• Task objective
Copy all lines of the listing that include the string "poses".

[Collected material start]

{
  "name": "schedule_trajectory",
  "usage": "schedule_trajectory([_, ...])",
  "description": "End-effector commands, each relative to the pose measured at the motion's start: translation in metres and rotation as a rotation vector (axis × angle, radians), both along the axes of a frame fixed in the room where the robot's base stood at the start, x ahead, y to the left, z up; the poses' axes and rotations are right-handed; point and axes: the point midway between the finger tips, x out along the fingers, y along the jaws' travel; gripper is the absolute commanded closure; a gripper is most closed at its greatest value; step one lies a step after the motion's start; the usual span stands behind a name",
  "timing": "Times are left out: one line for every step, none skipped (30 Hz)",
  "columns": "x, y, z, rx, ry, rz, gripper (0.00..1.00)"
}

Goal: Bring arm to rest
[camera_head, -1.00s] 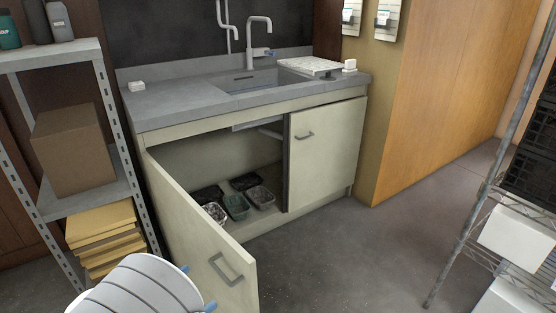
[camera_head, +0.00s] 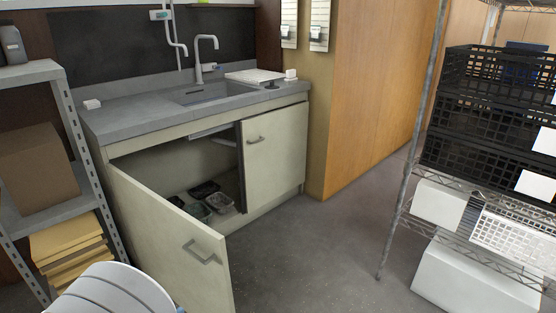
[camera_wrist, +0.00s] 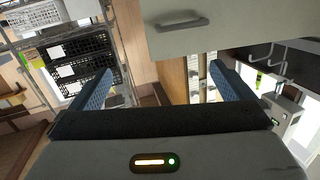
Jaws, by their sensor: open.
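My gripper (camera_wrist: 162,92) shows in the wrist view with its two blue fingers spread wide apart. It is open and nothing is between the fingers. The pale cabinet door with its handle (camera_wrist: 182,25) shows beyond it in the wrist view. In the head view, part of my white arm (camera_head: 115,295) is at the bottom left, close to the open cabinet door (camera_head: 180,240). The gripper itself is not clearly seen in the head view.
Small trays (camera_head: 220,203) sit inside. A metal shelf with boxes (camera_head: 35,165) stands left. A wire rack (camera_head: 400,190) with black crates (camera_head: 490,120) stands right. The floor (camera_head: 330,245) between is clear.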

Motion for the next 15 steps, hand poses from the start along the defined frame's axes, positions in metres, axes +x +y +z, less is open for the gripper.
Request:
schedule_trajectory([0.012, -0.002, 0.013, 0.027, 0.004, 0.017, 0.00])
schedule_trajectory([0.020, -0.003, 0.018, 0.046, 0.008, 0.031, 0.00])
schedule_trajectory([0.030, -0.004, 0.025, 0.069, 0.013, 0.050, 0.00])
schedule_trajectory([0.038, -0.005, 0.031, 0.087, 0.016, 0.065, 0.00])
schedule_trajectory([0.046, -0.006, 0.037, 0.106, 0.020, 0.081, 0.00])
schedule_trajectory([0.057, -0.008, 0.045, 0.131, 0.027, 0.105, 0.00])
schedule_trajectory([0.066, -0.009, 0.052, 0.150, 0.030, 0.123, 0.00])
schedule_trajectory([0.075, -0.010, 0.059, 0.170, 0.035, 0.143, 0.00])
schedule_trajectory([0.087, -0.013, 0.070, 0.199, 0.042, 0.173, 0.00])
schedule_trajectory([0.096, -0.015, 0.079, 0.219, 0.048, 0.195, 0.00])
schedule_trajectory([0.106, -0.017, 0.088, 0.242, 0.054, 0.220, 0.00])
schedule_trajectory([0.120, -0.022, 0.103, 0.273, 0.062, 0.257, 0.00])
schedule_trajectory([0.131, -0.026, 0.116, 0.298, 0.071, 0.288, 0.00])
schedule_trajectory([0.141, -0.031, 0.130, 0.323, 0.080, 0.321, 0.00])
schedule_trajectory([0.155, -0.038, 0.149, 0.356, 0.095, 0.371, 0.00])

[Collected material end]

• Right answer
  "description": "End-effector commands, each relative to the pose measured at the motion's start: translation in metres and rotation as a rotation vector (axis × angle, radians), both along the axes of a frame fixed in the room where the robot's base stood at the start, x ahead, y to the left, z up; the poses' axes and rotations are right-handed; point and axes: the point midway between the finger tips, x out along the fingers, y along the jaws' travel; gripper is the absolute commanded closure; a gripper is most closed at its greatest value; step one lies a step after the motion's start; the usual span stands behind a name",
Motion for the next 15 steps, hand poses from the start along the defined frame's axes, positions in metres, axes +x +y +z, less is open for the gripper.

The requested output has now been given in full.